Wednesday, March 30, 2011

This Jerry Eversole case is more exciting than an episode of Law and Order!

If you're reading the blog outside of Houston, you may not be aware that we've got an absolutely spellbinding criminal case going here right now.

Jerry Eversole, a Harris County commissioner, is accused of bribery for $100,000 in gifts he received over several years from a local businessman that received county contracts.

The first trial ended in a mistrial today (jury deadlocked), but a new trial will start soon.

The government says the long list of monetary benefits (dinners, gifts, trips, yard work at his home, etc.) was really a way to obtain votes for county contracts, and not simply friendly gestures as Eversole contends.

I'm not making a judgment one way or another about his guilt or innocence on the blog, since I'm not in the courtroom to hear all the evidence (I wish I was). However, some of the gifts (like more than $10,000 in landscaping at his home), seem to be a little difficult to explain away. How many of your friends have ever spent thousands of dollars on your home?

They must be really good friends.

One of the other things I love to watch is Eversole going into the court each day. Ted Oberg, reporter with ABC 13, approaches him with a microphone as he walks in.

Eversole says he's like that guy in baseball with two outs and two men on in the ninth inning, while appearing to point at his crotch. Maybe he wasn't pointing at his crotch, but that's what it looked like. He feels great!

Rusty Hardin, or as I like to call him, Mr. Smiley, is always so happy and confident.

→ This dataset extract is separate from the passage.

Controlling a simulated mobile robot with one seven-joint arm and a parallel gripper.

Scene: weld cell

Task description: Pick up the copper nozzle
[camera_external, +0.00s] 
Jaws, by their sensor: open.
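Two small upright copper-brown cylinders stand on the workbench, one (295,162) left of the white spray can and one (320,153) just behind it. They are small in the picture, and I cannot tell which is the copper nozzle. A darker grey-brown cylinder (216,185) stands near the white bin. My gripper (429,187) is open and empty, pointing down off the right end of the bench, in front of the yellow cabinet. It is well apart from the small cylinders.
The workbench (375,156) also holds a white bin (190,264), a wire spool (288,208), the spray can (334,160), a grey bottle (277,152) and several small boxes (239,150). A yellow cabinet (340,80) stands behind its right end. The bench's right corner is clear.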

Hardin is Eversole's defense attorney. I like Rusty Hardin.

"It's hard to convict a guy who's not guilty," says Hardin, grinning ear to ear.

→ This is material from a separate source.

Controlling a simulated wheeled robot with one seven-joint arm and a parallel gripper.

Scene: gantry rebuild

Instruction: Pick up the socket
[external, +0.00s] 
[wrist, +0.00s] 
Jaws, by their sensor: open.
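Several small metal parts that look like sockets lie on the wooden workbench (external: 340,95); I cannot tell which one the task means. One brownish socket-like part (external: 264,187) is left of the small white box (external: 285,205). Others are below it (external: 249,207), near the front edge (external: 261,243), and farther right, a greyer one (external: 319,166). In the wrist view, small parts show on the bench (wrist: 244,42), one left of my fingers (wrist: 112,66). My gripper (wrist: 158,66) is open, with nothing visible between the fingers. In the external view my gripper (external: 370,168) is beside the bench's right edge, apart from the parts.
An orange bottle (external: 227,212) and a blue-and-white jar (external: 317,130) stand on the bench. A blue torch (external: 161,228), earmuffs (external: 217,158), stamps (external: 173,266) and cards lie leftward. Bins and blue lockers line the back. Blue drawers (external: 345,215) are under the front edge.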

I wonder how many of Rusty's friends have ever spent $10,000 on his home. I wonder how many of Rusty's friends homes he'd be willing to spend $10,000 on, for no other reason except he likes them so much.

You can see where the major problem would be for me, if I was a juror. I don't know how you explain that away, but apparently Eversole's explanation worked for at least some of the jurors.

I just checked the mail, and there is no jury summons, so I'll just have to count on Ted's reporting for every exciting development in the case.